◆ **MATERIAL PROVIDED**:
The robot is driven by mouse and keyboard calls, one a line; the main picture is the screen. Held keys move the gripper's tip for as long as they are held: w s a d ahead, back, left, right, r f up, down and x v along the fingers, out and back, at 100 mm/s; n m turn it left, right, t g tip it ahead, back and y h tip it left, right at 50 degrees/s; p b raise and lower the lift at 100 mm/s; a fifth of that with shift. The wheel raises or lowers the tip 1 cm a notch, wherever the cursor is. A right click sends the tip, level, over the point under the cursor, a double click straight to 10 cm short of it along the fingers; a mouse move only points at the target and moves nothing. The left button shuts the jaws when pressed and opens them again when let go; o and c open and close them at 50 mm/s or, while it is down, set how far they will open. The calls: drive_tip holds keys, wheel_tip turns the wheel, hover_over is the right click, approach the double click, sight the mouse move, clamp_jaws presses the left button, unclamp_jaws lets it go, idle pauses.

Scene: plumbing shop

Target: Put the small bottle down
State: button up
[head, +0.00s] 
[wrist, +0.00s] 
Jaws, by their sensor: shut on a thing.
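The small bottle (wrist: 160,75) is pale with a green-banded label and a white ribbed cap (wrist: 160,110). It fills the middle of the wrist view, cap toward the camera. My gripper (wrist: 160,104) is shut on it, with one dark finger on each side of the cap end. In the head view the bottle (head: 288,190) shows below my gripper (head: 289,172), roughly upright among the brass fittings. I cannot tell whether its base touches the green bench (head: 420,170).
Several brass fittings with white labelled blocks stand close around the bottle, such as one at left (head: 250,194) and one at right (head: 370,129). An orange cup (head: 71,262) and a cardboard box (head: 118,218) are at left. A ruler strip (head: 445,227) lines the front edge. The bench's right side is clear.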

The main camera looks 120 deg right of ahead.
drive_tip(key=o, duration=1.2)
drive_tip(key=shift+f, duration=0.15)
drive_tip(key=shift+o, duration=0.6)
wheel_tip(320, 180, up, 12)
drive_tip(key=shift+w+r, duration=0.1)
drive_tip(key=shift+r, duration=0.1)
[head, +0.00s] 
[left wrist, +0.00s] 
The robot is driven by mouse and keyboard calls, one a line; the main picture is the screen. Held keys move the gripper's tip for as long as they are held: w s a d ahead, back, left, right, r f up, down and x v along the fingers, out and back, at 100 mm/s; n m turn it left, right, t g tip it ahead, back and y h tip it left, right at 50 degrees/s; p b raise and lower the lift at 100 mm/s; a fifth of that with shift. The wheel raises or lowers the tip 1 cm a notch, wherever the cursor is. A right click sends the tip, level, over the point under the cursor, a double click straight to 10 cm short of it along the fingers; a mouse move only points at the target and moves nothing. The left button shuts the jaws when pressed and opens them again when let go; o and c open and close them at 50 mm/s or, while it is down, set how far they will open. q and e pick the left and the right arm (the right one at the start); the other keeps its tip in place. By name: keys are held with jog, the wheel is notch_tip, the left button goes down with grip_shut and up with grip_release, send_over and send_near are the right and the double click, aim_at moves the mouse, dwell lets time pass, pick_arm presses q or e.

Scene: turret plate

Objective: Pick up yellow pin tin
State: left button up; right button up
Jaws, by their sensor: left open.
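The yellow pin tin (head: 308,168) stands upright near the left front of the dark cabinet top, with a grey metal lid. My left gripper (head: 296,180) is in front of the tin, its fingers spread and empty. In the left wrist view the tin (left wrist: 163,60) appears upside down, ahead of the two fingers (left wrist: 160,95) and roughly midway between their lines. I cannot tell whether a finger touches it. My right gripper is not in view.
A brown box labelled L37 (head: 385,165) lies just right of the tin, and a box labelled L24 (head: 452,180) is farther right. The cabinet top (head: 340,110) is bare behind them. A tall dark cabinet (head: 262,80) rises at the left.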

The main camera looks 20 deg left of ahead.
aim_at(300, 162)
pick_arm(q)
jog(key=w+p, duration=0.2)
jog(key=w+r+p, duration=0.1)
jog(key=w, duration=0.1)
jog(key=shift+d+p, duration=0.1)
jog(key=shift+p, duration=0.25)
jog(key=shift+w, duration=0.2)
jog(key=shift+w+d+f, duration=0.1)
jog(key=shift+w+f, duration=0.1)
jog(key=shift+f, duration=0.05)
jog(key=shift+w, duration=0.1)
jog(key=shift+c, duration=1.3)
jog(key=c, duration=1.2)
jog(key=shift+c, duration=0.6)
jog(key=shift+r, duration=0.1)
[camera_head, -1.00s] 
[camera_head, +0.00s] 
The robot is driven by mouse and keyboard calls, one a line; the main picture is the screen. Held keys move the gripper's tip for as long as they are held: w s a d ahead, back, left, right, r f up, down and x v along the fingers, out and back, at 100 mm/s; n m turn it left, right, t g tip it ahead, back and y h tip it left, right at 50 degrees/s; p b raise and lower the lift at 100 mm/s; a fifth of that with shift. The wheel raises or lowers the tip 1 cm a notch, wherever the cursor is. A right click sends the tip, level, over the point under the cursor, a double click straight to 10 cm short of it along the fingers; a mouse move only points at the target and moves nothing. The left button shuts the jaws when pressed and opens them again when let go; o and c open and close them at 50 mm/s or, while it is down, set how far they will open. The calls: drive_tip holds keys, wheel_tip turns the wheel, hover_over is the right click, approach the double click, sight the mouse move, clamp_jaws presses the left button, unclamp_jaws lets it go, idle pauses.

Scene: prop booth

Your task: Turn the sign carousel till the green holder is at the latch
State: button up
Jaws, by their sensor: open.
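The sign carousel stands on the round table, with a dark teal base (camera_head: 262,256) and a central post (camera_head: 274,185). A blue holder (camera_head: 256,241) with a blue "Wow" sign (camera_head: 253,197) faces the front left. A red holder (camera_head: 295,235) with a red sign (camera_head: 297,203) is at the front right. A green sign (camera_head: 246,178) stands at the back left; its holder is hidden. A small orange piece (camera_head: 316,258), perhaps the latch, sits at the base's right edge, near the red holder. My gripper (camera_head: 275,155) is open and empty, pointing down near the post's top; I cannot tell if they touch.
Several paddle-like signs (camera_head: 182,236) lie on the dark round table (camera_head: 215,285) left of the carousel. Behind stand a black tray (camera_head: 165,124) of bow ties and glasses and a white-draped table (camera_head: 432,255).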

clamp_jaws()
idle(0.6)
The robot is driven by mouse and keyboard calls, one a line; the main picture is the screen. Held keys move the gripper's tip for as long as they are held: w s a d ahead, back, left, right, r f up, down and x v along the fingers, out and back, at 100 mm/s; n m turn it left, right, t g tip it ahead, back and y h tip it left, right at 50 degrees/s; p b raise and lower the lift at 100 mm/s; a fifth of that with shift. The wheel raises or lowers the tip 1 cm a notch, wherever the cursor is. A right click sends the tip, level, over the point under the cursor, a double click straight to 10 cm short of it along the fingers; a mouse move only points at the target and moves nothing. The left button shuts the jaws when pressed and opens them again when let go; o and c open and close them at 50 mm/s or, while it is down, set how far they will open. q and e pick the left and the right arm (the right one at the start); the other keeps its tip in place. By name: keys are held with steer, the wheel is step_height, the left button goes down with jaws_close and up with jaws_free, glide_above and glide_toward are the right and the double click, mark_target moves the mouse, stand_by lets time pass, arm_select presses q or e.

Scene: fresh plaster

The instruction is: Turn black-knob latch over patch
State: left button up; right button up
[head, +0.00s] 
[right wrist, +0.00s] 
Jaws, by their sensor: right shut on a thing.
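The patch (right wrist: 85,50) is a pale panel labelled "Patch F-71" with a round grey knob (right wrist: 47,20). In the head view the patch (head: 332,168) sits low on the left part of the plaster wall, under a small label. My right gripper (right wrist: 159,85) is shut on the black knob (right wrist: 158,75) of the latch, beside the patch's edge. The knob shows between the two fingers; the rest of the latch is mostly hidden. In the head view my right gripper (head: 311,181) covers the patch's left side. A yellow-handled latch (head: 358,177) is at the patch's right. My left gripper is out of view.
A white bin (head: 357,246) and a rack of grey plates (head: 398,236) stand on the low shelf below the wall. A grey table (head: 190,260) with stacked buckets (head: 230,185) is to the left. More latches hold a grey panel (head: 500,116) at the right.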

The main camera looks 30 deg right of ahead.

◆ **STATED GOAL**:
State the number of lines in the records that contain the string "Scene", and nothing more.

◆ **ANSWER**:
4